We can make the line thicker by setting the size aesthetic in the geom_smooth layer. Remember that setting an aesthetic is done outside the aes() function:

ggplot(data = gapminder, aes(x = gdpPercap, y = lifeExp)) +
  geom_point() + 
  scale_x_log10() + 
  geom_smooth(method = "lm", size = 1.5)

Challenge 9

Modify the color and size of the points on the point layer in the previous example.

Hint: do not use the aes function.

Solution

ggplot(data = gapminder, aes(x = gdpPercap, y = lifeExp)) +
 geom_point(size=3, color="orange") + 
 scale_x_log10() +
 geom_smooth(method = "lm", size = 1.5)

Challenge 10

Modify your solution to Challenge 9 so that the points are now a different shape and are colored by continent with new trendlines. Hint: The color argument can be used inside the aesthetic.

Solution

ggplot(data = gapminder, aes(x = gdpPercap, y = lifeExp, color = continent)) +
  geom_point(size=3, shape=17) + 
  scale_x_log10() +
  geom_smooth(method = "lm", size = 1.5)

Scales don’t just apply to axes however. For example, we can take control of the colours used for the colour scale by using scale_colour_manual(). This layer takes a values argument that lets us specify the colours that the data values can be mapped to.

ggplot(data = gapminder, aes(x = gdpPercap, y = lifeExp, color = continent)) +
   geom_point() + 
   scale_x_log10() +
   scale_colour_manual(values = c("red", "green", "blue", "purple", "black"))

Challenge 11

Try modifying the plot above by changing some colours in the scale to see if you can find a pleasing combination.
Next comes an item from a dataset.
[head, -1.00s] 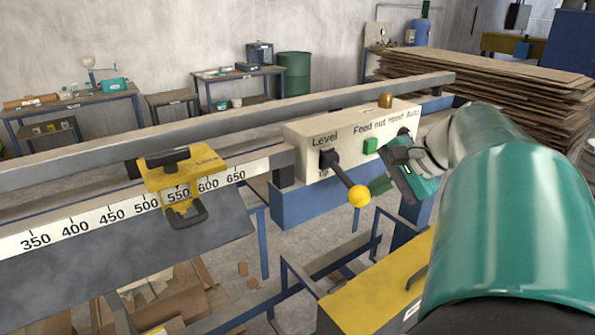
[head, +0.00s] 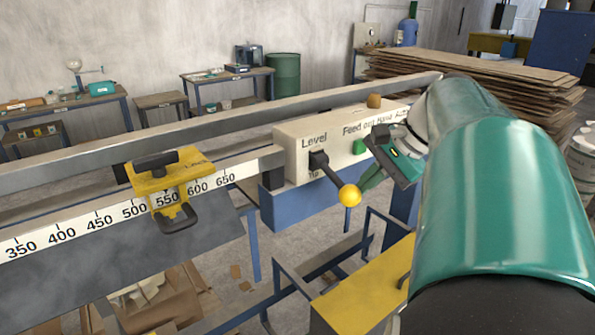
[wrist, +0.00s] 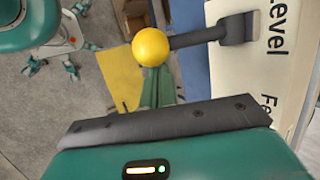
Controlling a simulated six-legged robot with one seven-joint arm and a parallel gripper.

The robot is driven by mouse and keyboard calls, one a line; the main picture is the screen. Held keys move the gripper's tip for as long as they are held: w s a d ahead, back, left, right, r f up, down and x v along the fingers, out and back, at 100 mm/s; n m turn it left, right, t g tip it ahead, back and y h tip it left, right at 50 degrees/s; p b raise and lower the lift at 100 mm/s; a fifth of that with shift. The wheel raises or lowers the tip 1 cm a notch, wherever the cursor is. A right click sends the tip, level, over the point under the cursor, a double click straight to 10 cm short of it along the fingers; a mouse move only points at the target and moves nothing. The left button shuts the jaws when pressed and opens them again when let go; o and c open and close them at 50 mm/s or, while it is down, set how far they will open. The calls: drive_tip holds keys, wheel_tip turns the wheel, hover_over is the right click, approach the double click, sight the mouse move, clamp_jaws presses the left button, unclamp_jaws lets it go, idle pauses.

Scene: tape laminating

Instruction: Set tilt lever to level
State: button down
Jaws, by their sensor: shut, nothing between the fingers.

Run the colours() function if you want to see a list of colour names R can use.

There is also a scale_colour_brewer() scale that takes an argument palette that is the name of a ColorBrewer palette. Select an appropriate colour palette for the continents from ColorBrewer and apply it to your plot instead.

Solution

We will select the “Set1” palette for qualitative data.

ggplot(data = gapminder, aes(x = gdpPercap, y = lifeExp, color = continent)) +
  geom_point() + 
  scale_x_log10() +
  scale_color_brewer(palette = "Set1")

Separating figures

Earlier we visualised the change in life expectancy over time across all countries in one plot. Alternatively, we can split this out over multiple panels by adding a layer of facet panels. To keep a manageable number, we will focus only on those countries with names that start with the letter “A”.

Tip

We start by subsetting the data. We use the filter function from the dplyr package and the str_starts() function to filter only countries with names that start with “A”.

a_countries <- filter(gapminder, str_starts(country, "A"))

ggplot(data = a_countries, aes(x = year, y = lifeExp, color = continent)) +
  geom_line() + 
  facet_wrap( ~ country)

The facet_wrap layer took a “formula” as its argument, denoted by the tilde (~). This tells R to draw a panel for each unique value in the country column of the gapminder dataset. Each individual panel still has the same aesthetics/scale/geometries etc. as each other.

Challenge 12

When discussing the gapminder video, we decided to ignore the animation component. Facets provide an option for achieving a similar effect in a static image. Take our original plot:

ggplot(
  data = gapminder_1977, 
  mapping = aes(x = gdpPercap, y = lifeExp, colour = continent, size = pop)
) +
  geom_point() +
  scale_x_log10()

and modify it by

• using the full gapminder dataset
• adding a facet_wrap to demonstrate the change through time

Solution

In this case, we want a separate panel per year, so we need to provide the year as the faceting variable.

ggplot(
  data = gapminder, 
  mapping = aes(x = gdpPercap, y = lifeExp, colour = continent, size = pop)
) +
  geom_point() +
  scale_x_log10() +
  facet_wrap( ~ year)

Our generic structure of a plot construction has been expanded somewhat, but the overall picture should feel familiar:

ggplot(<DATA>, <AESTHETIC MAPPING>) + 
    <GEOMETRY FUNCTION> +
    <GEOMETRY FUNCTION> +
    <SCALE FUNCTION> +
    <FACET FUNCTION> +
    ...

The core approach of mapping data variables to aesthetic properties and applying those to geometries remains the same. But we have now seen how that process can be influenced by adding additional layers that modify the scales or add facets to a figure.

By combining these elements together you can start to build complex plots out of a number of small building blocks.

Challenge 13

Create a density plot of population, filled by continent.

Advanced:

• Transform the x axis to better visualise the data spread.
• Add a facet layer to panel the density plots by year.

Solution to challenge 13

ggplot(data = gapminder, aes(x = pop, fill=continent)) +
 geom_density(alpha=0.6) + 
 facet_wrap( ~ year) + 
 scale_x_log10()

Challenge 14 - Advanced

Use the agridat package to visualise some agricultural data.

Explore the blackman.wheat dataset from agridat. Generate a plot that shows the effect of fertiliser treatment across genotypes (gen) and sites (loc).

Key Points

• Use ggplot2 to create plots.

• Think about graphics in layers: aesthetics, geometry, statistics, scale transformation, and grouping.